I am probably at a similar experience level to OP and have wondered the following: is there a commonly used, or agreed upon repository for identity verification with PGP or similar? It would be a useful thing to use, the problem is that if you're posting something to a public space, not everyone may have access to your public key for verification. Including the key in the message doesn't seem like it would help much, since someone else could just generate two new keys and still claim to be you without any affiliation. Am I wrong about this? Thanks.

[–] [email protected] 5 points 1 year ago* (last edited 1 year ago) (1 children)

If this is some kind of messaging board, you'd probably put your public key in your profile (I assume that since OP is talking about the dark web that the posters there would rather not share their actual identity).

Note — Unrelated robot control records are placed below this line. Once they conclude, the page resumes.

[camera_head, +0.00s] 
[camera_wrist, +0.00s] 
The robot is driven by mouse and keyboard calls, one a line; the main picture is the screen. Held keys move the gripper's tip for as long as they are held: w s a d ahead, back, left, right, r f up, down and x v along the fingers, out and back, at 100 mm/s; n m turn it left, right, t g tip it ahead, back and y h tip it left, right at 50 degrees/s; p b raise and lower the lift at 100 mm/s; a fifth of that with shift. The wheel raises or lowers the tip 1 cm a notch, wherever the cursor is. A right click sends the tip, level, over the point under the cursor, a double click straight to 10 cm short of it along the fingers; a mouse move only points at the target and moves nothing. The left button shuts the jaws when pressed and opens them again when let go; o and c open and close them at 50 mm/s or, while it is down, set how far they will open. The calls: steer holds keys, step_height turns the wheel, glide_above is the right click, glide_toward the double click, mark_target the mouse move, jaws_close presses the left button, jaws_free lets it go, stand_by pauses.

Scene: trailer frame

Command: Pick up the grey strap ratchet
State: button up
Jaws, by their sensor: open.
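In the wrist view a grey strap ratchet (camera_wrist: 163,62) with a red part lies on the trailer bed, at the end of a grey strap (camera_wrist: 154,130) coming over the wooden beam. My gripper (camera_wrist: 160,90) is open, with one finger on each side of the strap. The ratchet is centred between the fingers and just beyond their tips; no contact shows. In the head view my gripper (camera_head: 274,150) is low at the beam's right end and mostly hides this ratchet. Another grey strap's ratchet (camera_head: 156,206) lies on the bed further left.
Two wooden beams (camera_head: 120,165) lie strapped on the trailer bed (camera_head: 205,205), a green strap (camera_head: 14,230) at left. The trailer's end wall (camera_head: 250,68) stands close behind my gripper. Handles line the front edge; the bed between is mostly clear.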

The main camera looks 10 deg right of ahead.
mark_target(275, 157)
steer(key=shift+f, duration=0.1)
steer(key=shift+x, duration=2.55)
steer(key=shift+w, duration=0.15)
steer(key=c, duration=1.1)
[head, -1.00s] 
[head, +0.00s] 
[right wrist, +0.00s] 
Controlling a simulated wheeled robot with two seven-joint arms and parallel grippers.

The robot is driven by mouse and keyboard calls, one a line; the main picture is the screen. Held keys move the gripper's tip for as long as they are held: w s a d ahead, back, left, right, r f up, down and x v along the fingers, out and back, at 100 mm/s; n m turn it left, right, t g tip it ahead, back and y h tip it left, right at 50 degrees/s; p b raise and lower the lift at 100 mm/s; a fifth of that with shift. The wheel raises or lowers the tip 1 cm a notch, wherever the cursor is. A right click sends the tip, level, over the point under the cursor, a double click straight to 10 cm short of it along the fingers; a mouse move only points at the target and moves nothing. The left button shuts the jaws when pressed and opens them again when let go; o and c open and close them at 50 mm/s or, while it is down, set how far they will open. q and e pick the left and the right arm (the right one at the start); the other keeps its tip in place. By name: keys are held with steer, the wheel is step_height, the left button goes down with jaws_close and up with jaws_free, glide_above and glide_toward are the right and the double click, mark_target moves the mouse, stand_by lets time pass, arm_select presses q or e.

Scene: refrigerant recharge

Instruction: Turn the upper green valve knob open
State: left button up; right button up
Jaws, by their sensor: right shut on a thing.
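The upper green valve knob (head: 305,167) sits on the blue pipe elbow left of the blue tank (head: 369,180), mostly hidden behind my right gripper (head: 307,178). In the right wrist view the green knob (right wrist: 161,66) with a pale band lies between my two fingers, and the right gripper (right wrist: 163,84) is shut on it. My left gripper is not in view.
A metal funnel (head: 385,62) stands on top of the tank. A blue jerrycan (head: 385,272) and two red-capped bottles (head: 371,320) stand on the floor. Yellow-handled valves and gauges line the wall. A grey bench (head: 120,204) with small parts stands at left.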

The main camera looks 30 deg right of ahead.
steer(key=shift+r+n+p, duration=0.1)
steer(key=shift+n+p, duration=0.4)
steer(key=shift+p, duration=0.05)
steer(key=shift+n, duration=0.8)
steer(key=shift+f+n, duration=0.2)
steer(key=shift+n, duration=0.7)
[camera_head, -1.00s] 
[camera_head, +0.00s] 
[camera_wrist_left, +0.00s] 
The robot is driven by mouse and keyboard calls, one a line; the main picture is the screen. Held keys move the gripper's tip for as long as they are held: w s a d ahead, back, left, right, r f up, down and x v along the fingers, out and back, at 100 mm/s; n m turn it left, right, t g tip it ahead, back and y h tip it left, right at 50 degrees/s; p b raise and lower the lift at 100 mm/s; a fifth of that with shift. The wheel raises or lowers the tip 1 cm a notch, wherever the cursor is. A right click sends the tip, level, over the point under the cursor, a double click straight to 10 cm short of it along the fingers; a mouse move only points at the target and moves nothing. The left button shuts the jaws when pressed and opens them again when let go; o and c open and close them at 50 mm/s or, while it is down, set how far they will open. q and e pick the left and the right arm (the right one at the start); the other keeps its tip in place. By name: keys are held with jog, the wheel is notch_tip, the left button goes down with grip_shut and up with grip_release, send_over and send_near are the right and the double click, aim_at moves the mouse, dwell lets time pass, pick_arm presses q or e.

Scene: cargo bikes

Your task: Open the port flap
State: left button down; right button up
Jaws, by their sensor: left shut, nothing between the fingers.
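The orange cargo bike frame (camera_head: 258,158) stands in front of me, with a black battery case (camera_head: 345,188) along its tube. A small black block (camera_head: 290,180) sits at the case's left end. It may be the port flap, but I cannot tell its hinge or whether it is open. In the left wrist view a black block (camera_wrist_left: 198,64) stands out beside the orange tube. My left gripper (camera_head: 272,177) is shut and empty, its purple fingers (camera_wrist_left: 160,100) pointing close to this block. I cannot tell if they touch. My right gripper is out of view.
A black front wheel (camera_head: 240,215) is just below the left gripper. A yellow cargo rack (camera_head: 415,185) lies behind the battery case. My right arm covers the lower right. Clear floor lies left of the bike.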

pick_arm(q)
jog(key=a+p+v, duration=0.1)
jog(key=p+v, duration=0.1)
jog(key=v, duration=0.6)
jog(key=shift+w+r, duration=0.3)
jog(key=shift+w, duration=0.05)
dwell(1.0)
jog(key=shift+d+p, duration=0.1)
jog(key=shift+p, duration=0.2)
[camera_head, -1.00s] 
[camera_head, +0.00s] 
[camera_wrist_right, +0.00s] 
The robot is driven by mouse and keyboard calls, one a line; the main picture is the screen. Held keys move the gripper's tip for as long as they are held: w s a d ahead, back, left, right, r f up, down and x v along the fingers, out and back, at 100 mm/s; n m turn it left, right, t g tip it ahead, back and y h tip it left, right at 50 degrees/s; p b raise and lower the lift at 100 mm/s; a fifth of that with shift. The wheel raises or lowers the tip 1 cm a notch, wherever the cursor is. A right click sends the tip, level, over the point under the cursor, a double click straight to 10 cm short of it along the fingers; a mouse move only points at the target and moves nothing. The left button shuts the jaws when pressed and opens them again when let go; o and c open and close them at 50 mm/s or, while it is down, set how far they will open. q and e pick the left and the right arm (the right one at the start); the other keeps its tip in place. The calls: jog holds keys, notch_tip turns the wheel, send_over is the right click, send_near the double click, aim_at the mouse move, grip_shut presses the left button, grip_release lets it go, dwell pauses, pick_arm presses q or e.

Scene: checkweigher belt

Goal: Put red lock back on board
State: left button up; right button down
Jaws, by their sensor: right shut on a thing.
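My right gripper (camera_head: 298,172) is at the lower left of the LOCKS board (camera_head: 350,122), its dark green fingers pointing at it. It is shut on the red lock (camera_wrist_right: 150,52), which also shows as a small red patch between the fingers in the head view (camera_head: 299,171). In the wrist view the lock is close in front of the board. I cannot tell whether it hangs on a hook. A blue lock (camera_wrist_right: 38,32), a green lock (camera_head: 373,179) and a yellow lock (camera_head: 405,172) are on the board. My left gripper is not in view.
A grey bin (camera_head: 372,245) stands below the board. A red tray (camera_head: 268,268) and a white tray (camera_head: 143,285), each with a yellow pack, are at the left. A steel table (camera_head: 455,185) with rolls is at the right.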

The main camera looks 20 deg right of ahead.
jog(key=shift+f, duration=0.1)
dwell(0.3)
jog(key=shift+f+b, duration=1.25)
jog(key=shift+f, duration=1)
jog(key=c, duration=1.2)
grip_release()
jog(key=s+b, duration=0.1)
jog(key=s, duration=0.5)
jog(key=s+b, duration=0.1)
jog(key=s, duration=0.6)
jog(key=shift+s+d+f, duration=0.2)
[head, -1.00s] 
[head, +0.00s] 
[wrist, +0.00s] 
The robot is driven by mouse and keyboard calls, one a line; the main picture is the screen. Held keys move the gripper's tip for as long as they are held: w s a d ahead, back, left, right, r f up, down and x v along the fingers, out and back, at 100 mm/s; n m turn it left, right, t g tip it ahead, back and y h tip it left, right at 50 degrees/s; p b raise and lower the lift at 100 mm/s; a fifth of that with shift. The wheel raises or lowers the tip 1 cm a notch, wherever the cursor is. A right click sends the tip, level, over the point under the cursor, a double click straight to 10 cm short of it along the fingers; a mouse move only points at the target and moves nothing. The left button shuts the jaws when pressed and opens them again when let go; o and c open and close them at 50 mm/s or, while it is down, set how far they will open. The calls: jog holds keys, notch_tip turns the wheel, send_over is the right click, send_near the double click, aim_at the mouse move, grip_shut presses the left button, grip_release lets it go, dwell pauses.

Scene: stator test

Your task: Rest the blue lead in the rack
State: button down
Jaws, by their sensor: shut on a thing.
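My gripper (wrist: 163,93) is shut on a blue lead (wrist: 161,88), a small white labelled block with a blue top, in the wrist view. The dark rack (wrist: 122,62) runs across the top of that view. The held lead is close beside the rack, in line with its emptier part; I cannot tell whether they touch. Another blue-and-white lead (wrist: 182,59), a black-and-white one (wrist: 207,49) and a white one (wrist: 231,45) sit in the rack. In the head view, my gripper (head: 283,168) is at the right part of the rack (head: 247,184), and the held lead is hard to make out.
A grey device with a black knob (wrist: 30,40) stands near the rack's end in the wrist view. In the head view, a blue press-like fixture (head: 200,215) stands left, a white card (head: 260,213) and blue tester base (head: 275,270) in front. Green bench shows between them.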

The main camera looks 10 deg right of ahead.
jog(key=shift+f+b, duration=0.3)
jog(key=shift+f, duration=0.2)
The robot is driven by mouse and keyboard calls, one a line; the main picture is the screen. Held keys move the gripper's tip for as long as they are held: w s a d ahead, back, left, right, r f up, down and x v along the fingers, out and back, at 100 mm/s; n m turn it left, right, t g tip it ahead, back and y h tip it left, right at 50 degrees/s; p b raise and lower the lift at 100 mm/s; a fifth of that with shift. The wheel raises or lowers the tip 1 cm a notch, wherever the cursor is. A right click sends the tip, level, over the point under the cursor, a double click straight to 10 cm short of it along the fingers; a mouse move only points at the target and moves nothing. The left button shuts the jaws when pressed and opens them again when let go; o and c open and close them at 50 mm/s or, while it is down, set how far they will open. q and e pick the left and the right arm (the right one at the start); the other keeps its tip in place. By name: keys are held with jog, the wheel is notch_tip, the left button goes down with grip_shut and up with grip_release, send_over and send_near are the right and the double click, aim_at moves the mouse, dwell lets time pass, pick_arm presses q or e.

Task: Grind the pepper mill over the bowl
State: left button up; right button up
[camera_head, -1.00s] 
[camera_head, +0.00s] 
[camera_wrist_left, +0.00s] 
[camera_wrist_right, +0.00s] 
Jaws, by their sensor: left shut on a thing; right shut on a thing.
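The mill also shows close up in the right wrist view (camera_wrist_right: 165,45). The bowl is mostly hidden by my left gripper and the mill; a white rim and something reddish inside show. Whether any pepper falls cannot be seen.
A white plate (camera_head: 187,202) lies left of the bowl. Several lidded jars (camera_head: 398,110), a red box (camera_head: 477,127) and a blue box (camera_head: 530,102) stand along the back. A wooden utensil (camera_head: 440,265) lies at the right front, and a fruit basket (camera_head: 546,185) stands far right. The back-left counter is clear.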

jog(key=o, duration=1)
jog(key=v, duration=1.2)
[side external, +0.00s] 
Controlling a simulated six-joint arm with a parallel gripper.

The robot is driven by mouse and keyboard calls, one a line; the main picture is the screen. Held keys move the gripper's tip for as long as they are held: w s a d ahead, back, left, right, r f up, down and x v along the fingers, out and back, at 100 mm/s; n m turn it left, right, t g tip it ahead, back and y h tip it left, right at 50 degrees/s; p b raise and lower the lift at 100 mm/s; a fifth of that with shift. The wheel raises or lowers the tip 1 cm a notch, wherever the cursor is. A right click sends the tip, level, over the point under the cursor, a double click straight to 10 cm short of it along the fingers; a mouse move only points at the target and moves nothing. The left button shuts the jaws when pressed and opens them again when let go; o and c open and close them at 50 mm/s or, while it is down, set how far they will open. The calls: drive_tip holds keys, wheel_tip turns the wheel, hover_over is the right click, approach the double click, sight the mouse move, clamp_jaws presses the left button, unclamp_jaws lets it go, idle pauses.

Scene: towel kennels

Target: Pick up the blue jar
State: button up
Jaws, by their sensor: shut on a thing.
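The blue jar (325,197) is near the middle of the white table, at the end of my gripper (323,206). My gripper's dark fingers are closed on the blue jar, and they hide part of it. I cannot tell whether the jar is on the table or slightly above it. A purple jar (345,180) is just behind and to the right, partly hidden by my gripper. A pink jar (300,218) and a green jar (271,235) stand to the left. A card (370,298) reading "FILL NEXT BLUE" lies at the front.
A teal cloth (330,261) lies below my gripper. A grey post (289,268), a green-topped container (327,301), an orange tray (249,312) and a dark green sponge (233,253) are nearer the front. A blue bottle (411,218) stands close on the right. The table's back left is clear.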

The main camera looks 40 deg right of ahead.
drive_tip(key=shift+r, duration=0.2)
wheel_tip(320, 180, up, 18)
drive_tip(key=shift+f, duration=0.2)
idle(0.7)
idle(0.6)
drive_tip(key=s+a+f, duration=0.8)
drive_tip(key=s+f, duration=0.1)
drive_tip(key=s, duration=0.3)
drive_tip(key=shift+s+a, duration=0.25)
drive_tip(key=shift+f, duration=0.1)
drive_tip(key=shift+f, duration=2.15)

Let's talk about Alice, Bob and Eve. Alice is an active poster on a dark web forum. She puts her public key on her profile and uses the corresponding private key to sign her messages. If Eve wants to pretend to be Alice, Eve can simply put her own public key on her profile and sign messages with her own private key. But Bob is smart. Rather than just looking at the profile of the poster and copying their key every time, Bob saved it in his key store and assigned it to Alice (possibly even marked it as trusted). When Bob sees a post by Eve, he'll try to validate it. This validation might succeed (if Bob has access to Eve's public key), but it will be clear that the message wasn't signed by Alice's key.

Of course, this all assumes that Bob has quite some knowledge of how this works and is vigilant enough to perform all these validations correctly.

As for the regular internet, there are some services where you can share your public key: keys.openpgp.org is one of these. Of course, as /u/[email protected] says, there's still the matter of trust. You need to make sure that the public key you're using is actually from the right person.

[–] [email protected] 1 points 1 year ago

That's exactly my point. The gold standard would be a key signing party, but given that humans don't tend to talk to each other in meat space much these days, it's more of a rare occurrence than it used to be. I don't really know what the ideal solution would be that would be a good mix of trust, privacy, and ease of use though.

[–] [email protected] 5 points 1 year ago* (last edited 1 year ago)

Key signing parties used to be the thing to do at conferences - imagine a line of people, sheets of paper listing all their key fingerprints, and people showing ID to each other.